Is Herald-Leader sitting on a blockbuster story about Jonathan Miller?
We don't normally like to bargain in vile rumors about the personal lives of public figures or politicians. We'll leave that to others. We prefer to deal with documentable statements and facts, as well as the information provided to us by people we trust implicitly to pass along accurate information. However, we can't let this one go unnoticed, especially since there seems to be a concerted effort to stifle this story.
Back before the primary election, a rumor made the rounds on several Kentucky political blogs concerning outgoing state treasurer and Democratic Party chairman (and incoming Finance and Administration Cabinet secretary) Jonathan Miller. This rumor was about alleged inappropriate conduct with a co-worker. For many public figures, such rumors are a dime a dozen, but this one involved out-of-state travel and could easily be substantiated or debunked by state travel records.
The rumor was posted on several blogs, including Bluegrass Report (which was supporting Miller's candidacy), The Rural Democrat and the Herald-Leader's PolWatchers blog. None of the blogs bothered to delete the postings, not even Mark Nickolas' blog, which at the time was notorious for deleting posts and banning posters.

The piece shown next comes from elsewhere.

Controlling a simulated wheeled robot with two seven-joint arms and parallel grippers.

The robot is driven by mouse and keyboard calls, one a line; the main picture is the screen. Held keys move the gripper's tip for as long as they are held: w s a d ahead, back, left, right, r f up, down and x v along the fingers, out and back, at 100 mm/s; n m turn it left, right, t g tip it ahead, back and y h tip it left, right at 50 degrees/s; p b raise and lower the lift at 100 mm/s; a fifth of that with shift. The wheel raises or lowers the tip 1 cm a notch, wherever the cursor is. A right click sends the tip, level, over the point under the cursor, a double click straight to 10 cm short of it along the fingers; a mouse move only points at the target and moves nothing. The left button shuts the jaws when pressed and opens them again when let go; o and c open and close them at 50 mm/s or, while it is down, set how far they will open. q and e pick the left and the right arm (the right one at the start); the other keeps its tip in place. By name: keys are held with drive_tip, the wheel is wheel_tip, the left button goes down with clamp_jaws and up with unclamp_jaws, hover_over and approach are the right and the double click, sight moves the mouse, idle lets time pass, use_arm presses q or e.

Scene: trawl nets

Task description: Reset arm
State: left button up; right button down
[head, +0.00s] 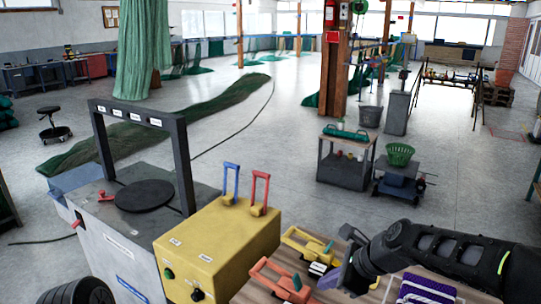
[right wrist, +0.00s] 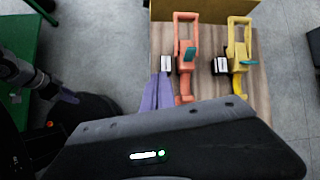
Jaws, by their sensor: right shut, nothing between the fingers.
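My right arm comes in from the right in the head view. Its gripper (head: 334,277) is shut and empty above the wooden table, just right of an orange-red handled tool (head: 285,284) and near a yellow handled tool (head: 308,246). In the right wrist view the purple fingers (right wrist: 158,94) lie together, left of the orange-red tool (right wrist: 185,55). The yellow tool (right wrist: 238,55) stands further right there. No contact with either tool is clear. My left gripper does not show clearly in either view.
A yellow box (head: 220,252) with blue and red levers stands left of the wooden table (head: 258,291). A grey machine with a black frame (head: 140,112) is further left. A purple item (head: 428,290) lies under my right arm. Open floor stretches behind.

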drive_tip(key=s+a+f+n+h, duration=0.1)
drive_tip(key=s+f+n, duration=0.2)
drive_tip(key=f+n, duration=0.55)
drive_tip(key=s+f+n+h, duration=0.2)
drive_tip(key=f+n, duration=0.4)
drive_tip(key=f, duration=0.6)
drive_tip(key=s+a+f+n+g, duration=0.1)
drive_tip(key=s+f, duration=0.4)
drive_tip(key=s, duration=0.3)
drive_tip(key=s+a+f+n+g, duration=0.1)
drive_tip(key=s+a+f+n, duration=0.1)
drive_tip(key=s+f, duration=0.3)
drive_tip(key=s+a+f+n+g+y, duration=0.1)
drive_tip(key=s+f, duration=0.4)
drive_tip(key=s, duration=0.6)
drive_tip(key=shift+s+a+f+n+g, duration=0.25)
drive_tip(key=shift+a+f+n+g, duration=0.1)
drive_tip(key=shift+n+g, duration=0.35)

The rumor died down after Miller withdrew from the Democrat primary, but it grew legs again after Steve Beshear tapped Miller to be the finance secretary in his new administration.
On Oct. 18, on his kypolitics.org blog, Brett Hall reported that an investigative story about Miller's out-of-state travel with an employee of the state treasurer's office, sourced by information obtained from an open records request, was about to break. Hall's post contained links to the Bluegrass Report, Rural Democrat and PolWatchers posts on the subject.
After Miller's impending appointment to the cabinet secretary post was announced, the rumors began appearing anew on PolWatchers. And almost as quickly as they were posted, they were deleted by the PolWatchers administrator, reporter John Stamper. Even after posters provided links to where the information had previously been reported, Stamper deleted the posts and threatened those posters with banning, citing PolWatchers' comment policy. And, curiously, only then were the comments referred to in Hall's Oct. 18 post deleted.
The really odd part was that posts detailing supposed e-mail conversations between H-L reporters and the commenters were axed as well. The gist of those exchanges was that H-L reporter Ryan Alessi had copies of the travel documents at issue in the matter, and was working on a story concerning them, but the story was killed by the H-L editors.
This is a story that needs to be reported, and soon, for several reasons. One major reason is that Miller, who is Jewish, gained notoriety for writing a book about the Ten Commandments while serving as treasurer. It strikes us as being more than a bit hypocritical that someone who is still "under the law" and who professes to be an expert on the Decalogue may have violated one of those commandments.
But the overwhelming need for this to see the light of day is the timeliness of the situation. It's probably a safe bet that these incriminating travel documents, if they exist, have already gone missing from the treasurer's office. After Miller takes over Finance & Administration in December, the odds are good that they'll vanish from the files there too.
This is a story that needs to see the light of day. If the Herald-Leader is indeed sitting on it, the editors should be ashamed of themselves.